(Rows from a robot dataset)
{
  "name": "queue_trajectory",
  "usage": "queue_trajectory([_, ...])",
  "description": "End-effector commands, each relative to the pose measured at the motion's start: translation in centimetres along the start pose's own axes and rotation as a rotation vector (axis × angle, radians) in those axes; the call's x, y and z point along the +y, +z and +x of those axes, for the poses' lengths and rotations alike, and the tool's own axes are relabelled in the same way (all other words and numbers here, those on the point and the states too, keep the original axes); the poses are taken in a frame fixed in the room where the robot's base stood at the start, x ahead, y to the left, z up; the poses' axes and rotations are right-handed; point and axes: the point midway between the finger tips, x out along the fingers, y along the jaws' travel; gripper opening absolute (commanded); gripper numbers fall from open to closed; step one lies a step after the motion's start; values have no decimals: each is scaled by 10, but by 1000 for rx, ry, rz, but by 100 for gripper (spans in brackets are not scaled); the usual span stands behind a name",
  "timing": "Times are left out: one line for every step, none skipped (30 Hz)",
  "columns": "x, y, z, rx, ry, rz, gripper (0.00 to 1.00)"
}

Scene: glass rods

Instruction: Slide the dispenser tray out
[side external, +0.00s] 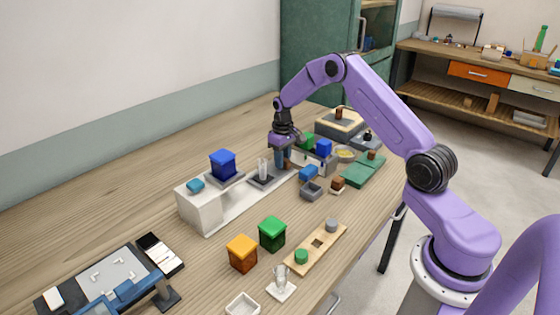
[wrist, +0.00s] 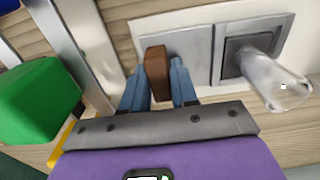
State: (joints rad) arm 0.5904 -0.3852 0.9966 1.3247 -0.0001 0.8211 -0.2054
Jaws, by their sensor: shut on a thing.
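My gripper (side external: 281,160) points down at the far end of a long white unit (side external: 205,213). In the wrist view its two blue fingers (wrist: 158,84) are shut on a brown upright handle (wrist: 155,62). The handle stands at the edge of a flat grey plate (wrist: 190,52), which looks like the dispenser tray. Beside the plate, a clear glass piece (wrist: 275,82) stands in a dark square recess (wrist: 240,45); the glass also shows in the side view (side external: 262,167). How far the plate is out, I cannot tell.
Green (side external: 272,233) and orange (side external: 242,252) blocks stand in front. A green block (wrist: 40,100) and metal rails (wrist: 75,45) lie close left of my fingers.

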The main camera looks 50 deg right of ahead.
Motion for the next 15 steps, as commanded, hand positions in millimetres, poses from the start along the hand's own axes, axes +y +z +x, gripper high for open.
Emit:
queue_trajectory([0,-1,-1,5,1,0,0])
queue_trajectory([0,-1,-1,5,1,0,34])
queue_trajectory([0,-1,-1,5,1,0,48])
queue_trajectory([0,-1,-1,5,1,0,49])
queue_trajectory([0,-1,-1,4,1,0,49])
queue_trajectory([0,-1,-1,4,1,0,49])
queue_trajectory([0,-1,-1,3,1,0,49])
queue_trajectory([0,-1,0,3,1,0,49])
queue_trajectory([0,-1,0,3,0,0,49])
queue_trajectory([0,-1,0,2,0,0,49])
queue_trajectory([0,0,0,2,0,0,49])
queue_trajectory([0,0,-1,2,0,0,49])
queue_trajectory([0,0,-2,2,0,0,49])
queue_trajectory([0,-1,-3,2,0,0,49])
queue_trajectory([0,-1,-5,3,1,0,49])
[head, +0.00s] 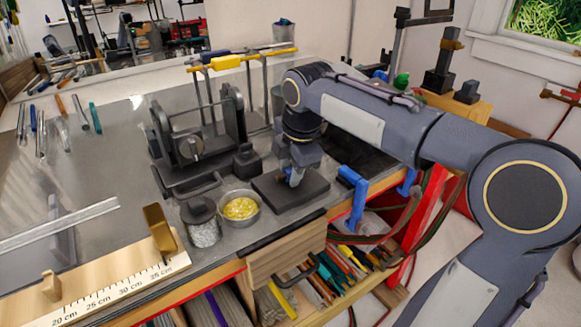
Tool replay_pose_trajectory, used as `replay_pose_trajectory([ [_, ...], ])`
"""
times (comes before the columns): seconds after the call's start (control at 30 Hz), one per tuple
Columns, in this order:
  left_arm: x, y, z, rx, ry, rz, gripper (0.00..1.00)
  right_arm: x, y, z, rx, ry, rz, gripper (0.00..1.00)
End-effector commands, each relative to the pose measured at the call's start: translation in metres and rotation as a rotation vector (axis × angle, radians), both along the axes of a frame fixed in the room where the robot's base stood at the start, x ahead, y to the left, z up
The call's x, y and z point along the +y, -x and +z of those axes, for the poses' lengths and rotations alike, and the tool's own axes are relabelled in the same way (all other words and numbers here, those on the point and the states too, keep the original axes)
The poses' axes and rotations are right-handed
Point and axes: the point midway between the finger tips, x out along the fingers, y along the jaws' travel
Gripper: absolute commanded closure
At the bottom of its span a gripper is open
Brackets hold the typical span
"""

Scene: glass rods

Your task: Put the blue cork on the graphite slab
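The graphite slab (313,188) is a dark flat block on the metal bench, near the front edge. My right gripper (294,178) points down over the slab, with its fingertips close to the top face. A small blue piece shows at the fingertips and looks like the blue cork. It is too small and too covered by the gripper to tell whether it is held or rests on the slab. My left gripper is not in view.
A bowl of yellow bits (240,208) and a dark-lidded jar (203,222) stand left of the slab. A dark metal fixture (190,148) stands behind them. A blue clamp (354,192) is at the bench edge on the right. A wooden ruler board (110,291) lies front left.

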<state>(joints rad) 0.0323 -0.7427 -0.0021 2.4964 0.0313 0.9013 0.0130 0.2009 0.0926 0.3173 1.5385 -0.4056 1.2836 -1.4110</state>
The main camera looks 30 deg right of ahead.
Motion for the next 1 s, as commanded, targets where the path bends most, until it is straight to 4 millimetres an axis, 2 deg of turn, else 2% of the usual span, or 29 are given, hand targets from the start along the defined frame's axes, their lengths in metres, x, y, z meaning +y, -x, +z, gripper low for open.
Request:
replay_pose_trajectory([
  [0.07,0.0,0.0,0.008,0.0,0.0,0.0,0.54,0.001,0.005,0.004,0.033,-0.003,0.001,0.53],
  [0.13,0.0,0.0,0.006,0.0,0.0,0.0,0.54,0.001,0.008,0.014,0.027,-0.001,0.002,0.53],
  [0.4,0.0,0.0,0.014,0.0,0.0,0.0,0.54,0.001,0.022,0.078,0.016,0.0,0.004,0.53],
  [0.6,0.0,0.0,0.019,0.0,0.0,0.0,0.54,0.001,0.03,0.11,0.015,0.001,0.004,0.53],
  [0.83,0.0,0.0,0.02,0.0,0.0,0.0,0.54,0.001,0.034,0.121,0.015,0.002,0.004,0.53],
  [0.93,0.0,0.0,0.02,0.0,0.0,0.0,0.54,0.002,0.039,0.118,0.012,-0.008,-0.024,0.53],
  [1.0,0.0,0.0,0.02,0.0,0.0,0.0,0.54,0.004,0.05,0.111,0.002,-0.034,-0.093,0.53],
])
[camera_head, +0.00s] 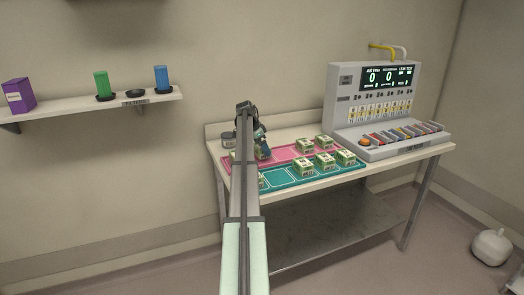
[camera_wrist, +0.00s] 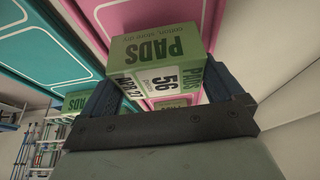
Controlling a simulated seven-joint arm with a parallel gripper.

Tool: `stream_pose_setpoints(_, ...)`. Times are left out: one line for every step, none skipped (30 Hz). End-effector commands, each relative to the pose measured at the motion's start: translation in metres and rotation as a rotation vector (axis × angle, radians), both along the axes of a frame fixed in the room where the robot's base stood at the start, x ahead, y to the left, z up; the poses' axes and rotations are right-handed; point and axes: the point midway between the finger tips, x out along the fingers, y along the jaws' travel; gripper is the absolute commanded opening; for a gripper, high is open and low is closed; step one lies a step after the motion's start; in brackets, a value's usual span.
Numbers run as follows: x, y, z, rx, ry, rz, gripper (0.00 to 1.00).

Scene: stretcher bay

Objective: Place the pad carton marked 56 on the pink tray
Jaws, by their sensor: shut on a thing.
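The pad carton marked 56 (camera_wrist: 160,52) is green and white, with "PADS" on its side. My gripper (camera_wrist: 162,78) is shut on it, one dark finger on each side. In the head view my gripper (camera_head: 259,143) is over the left part of the table, largely behind my own arm. The pink tray (camera_head: 284,153) lies along the back of the table, and its surface also shows behind the carton in the wrist view (camera_wrist: 240,18). The carton appears close to the tray's left part; I cannot tell whether it touches.
A teal tray (camera_head: 280,177) lies in front of the pink one. Several similar cartons (camera_head: 325,161) stand on the trays' right side, others at the left, partly behind my arm. A grey console (camera_head: 345,105) stands at the right.

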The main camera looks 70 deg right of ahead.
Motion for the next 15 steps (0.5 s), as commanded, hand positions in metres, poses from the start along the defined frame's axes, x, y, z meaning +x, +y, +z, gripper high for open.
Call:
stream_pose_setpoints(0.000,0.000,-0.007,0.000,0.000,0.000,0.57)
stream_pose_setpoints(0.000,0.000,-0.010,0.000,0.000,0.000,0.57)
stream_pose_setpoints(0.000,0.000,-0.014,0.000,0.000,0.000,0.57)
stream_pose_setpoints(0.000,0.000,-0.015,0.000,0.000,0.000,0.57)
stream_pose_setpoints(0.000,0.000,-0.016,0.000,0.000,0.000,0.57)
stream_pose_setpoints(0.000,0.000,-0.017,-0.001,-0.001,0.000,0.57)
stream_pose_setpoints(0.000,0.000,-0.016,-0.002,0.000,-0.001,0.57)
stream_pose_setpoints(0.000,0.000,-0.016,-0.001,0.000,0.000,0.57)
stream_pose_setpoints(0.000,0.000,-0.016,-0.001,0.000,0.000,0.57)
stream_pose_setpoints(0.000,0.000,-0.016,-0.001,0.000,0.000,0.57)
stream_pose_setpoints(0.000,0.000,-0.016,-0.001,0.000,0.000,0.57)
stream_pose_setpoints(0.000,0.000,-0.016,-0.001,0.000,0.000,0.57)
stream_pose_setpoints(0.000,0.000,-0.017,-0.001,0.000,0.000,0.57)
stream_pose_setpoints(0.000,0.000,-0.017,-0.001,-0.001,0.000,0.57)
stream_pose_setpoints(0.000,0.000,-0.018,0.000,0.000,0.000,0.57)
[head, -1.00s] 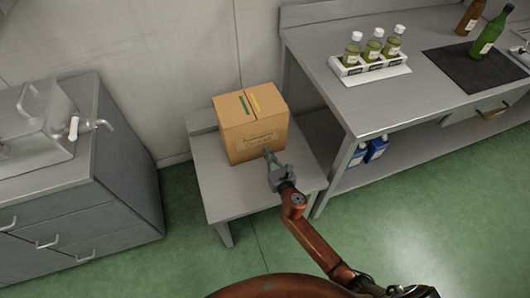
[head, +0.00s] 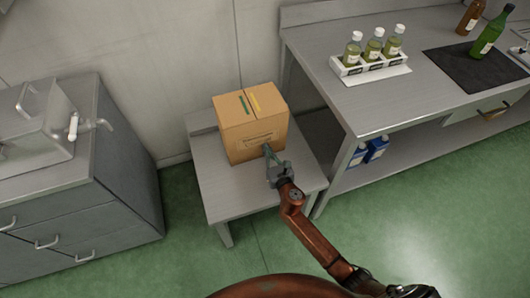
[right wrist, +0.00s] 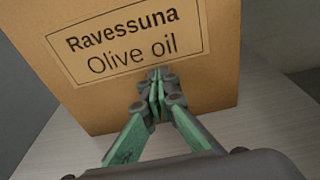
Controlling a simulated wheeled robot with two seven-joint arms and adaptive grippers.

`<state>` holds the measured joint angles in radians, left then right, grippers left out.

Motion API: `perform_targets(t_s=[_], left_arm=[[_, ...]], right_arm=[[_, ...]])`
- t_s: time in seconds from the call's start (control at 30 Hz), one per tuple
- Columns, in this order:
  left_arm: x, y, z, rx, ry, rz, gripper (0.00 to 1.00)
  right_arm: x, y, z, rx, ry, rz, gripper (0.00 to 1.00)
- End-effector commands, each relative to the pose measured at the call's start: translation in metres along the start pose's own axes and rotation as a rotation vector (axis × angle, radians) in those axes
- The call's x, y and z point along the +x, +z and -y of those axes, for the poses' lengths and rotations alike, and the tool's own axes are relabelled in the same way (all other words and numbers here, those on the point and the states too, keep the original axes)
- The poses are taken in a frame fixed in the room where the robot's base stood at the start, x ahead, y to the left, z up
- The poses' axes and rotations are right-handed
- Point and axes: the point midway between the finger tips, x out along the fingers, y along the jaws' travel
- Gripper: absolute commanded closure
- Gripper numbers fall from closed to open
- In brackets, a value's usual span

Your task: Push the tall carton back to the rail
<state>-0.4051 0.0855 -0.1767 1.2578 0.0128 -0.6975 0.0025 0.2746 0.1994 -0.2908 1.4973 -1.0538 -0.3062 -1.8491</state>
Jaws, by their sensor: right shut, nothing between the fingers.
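The tall carton (head: 240,142), brown cardboard with green and yellow strips on top, stands upright on a low grey table (head: 220,195). Its "Ravessuna Olive oil" label (right wrist: 130,40) fills much of the right wrist view. The raised rail (head: 201,119) runs along the table's back edge, partly hidden behind the carton. My right gripper (head: 268,151) is shut and empty at the carton's front face. In the right wrist view its fingertips (right wrist: 157,85) are at the label's lower edge and appear to touch the cardboard. My left gripper is not in view.
A bench (head: 365,100) on the right holds a rack of bottles (head: 371,60), a dark mat (head: 475,66) and two loose bottles. A grey cabinet (head: 110,170) with a metal tank stands left. The low table's front part is clear.

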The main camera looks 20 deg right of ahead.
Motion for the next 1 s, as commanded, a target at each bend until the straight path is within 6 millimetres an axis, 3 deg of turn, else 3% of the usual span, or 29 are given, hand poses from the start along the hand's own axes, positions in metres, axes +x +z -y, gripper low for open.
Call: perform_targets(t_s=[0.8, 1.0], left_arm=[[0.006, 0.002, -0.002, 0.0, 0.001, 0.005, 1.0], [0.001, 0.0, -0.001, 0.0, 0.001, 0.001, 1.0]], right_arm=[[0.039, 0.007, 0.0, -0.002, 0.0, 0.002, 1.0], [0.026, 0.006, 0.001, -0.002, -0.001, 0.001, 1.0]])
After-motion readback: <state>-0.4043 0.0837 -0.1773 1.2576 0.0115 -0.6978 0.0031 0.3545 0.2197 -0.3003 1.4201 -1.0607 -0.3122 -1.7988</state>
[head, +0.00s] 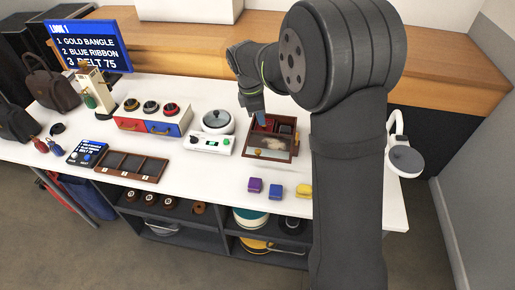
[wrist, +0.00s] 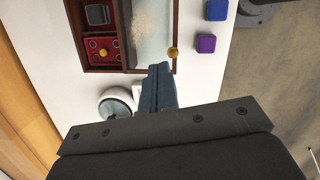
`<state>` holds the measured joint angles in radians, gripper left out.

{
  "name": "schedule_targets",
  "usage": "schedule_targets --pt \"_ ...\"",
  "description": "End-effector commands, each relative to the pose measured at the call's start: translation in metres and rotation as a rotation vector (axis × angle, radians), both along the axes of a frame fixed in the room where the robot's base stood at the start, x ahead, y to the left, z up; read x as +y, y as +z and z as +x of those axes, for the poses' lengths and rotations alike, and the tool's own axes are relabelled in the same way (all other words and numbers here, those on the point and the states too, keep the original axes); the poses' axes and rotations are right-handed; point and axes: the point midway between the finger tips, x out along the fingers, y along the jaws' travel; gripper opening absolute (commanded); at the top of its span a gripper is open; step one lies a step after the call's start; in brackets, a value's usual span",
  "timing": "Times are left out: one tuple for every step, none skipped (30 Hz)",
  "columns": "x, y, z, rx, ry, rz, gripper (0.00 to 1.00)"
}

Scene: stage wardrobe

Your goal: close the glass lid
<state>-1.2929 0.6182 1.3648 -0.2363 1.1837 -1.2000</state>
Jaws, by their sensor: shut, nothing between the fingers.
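The dark red wooden box (head: 250,148) stands on the white table, right of the white scale. Its glass lid (head: 272,146) shows as a pale pane over the front part, with a small brass knob (head: 258,152) near the front left. The pane also shows in the wrist view (wrist: 152,35), with the knob (wrist: 173,52) at its right edge. The rear red compartments look uncovered. My gripper (head: 262,119) is shut and empty at the box's left side. In the wrist view its blue-grey fingertips (wrist: 159,70) are close to the box wall; contact cannot be told.
The scale with a round pot (head: 217,122) stands left of the box. Purple (head: 255,185), blue (head: 275,192) and yellow (head: 304,191) blocks sit in front. A compartment tray (head: 131,165) and a drawer unit (head: 152,122) are farther left. Bare table lies between box and blocks.

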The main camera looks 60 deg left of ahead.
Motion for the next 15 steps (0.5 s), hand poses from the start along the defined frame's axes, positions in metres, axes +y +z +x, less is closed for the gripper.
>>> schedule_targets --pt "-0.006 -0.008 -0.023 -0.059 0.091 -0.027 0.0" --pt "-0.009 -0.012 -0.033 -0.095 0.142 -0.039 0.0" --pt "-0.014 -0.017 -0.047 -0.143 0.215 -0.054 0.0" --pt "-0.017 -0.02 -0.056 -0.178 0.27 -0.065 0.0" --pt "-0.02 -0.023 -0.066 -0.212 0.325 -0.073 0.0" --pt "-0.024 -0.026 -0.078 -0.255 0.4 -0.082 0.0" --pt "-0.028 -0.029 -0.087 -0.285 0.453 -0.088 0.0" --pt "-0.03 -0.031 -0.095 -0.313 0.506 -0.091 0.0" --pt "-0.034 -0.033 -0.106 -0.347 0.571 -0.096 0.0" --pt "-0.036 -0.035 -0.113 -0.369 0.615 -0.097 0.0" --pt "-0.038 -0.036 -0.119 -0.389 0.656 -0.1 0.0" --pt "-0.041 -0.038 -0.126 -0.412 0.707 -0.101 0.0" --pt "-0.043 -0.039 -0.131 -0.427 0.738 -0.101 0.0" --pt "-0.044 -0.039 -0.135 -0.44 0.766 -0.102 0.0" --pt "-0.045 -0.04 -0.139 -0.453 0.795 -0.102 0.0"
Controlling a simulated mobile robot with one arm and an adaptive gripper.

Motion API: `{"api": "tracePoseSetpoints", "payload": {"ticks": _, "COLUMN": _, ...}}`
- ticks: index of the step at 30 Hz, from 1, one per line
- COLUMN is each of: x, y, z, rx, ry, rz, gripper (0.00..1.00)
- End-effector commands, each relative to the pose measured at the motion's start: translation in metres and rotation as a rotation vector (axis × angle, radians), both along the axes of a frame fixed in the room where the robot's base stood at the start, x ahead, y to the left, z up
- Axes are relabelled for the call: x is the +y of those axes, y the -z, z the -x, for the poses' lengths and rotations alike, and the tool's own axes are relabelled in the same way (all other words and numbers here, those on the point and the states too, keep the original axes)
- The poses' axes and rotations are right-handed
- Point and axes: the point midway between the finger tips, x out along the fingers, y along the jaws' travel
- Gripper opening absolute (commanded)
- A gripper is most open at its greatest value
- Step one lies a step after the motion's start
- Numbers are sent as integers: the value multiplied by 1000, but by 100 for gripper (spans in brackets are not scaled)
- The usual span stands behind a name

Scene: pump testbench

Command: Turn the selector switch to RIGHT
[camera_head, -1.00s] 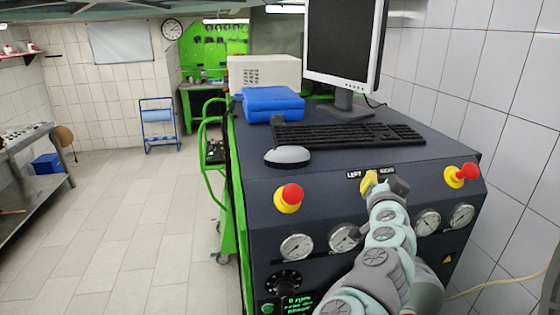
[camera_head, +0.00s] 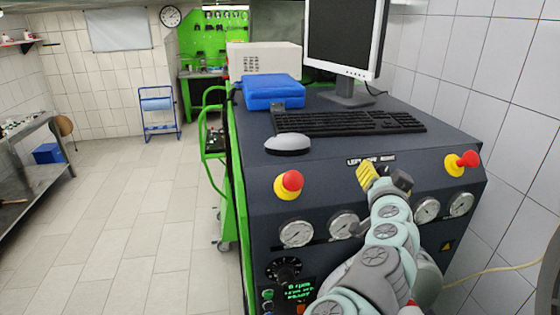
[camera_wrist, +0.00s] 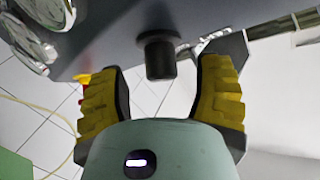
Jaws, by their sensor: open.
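The selector switch (camera_wrist: 157,55) is a dark cylindrical knob standing out from the panel in the wrist view. My gripper (camera_wrist: 162,70) is open, with one yellow-padded finger on either side of the knob. A gap shows between the knob and each finger, so neither appears to touch it. In the head view my gripper (camera_head: 384,178) is at the front panel, just below the selector's label strip (camera_head: 371,160), and hides the knob. The knob's pointing direction cannot be made out.
Red emergency buttons on yellow bases flank the selector, on the left (camera_head: 289,184) and on the right (camera_head: 461,163). Pressure gauges (camera_head: 296,233) line the panel below. A keyboard (camera_head: 345,121), mouse (camera_head: 287,144) and monitor (camera_head: 345,45) stand on top of the bench.

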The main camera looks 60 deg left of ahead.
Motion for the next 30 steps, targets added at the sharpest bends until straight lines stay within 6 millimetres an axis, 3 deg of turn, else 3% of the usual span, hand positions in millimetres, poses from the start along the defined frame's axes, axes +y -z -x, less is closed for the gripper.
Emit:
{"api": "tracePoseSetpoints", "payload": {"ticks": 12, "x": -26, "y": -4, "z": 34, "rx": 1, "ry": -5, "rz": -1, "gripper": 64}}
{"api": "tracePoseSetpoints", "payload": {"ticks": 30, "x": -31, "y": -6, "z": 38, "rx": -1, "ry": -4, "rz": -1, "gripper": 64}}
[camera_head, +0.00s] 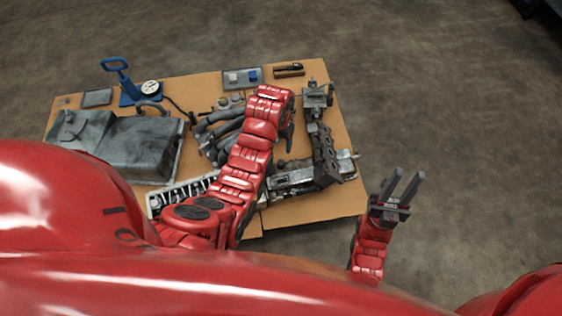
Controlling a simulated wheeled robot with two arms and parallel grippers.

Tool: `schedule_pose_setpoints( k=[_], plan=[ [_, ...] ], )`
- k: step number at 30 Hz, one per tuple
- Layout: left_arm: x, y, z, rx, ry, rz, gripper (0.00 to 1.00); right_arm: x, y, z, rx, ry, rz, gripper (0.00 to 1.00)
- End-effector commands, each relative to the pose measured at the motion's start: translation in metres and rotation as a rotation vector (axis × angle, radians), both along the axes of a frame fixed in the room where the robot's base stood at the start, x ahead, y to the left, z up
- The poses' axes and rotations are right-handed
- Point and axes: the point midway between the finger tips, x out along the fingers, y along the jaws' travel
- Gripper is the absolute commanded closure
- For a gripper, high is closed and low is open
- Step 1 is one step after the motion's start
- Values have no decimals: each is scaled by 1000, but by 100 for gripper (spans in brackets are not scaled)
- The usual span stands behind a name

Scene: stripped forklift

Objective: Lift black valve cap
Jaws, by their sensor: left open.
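I cannot tell for sure which part is the black valve cap. A long dark engine part (324,158) lies at the right of the cardboard-coloured board, and a small black item (289,68) lies at its far edge. My left arm reaches over the middle of the board. Its gripper (288,132) points down just left of the long dark part; the wrist hides much of it, and it is open with nothing seen in it. My right gripper (403,186) is open and empty, fingers pointing up, off the board's right edge.
The board (342,204) is crowded. A large grey tank-like part (118,143) and a blue hand-lever tool (128,88) are at left. Grey pipes (215,130) lie mid-board, partly behind my arm. A tray (242,79) sits at the back. The floor right of the board is clear.

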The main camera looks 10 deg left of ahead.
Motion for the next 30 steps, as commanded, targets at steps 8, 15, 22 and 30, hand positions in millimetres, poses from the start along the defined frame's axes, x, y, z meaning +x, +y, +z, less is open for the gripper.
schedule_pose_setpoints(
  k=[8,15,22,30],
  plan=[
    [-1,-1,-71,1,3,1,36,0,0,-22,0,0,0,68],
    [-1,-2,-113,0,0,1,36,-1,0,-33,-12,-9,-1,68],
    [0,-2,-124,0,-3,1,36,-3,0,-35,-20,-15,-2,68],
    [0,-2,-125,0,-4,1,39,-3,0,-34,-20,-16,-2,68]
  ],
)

## GIVEN INSTRUCTION
The lines to quote run from the one containing "- The poses are" to the one containing "The main camera looks 20 deg right of ahead.". Quote them exactly, with both of those lines, and nothing else.

## SOLVED PROBLEM
- The poses are taken in a frame fixed in the room where the robot's base stood at the start, x ahead, y to the left, z up
- The poses' axes and rotations are right-handed
- Point and axes: the point midway between the finger tips, x out along the fingers, y along the jaws' travel
- Gripper: absolute commanded closure
- Gripper numbers fall from closed to open
- In brackets, a value's usual span

Your task: Push the tall carton back to the rail
<state>-0.4051 0.0855 -0.1767 1.2578 0.0128 -0.6975 0.0025 0.2746 0.1994 -0.2908 1.4973 -1.0538 -0.3062 -1.8491</state>
Jaws, by their sensor: right shut, nothing between the fingers.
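The tall carton (head: 240,142), brown cardboard with green and yellow strips on top, stands upright on a low grey table (head: 220,195). Its "Ravessuna Olive oil" label (right wrist: 130,40) fills much of the right wrist view. The raised rail (head: 201,119) runs along the table's back edge, partly hidden behind the carton. My right gripper (head: 268,151) is shut and empty at the carton's front face. In the right wrist view its fingertips (right wrist: 157,85) are at the label's lower edge and appear to touch the cardboard. My left gripper is not in view.
A bench (head: 365,100) on the right holds a rack of bottles (head: 371,60), a dark mat (head: 475,66) and two loose bottles. A grey cabinet (head: 110,170) with a metal tank stands left. The low table's front part is clear.

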The main camera looks 20 deg right of ahead.

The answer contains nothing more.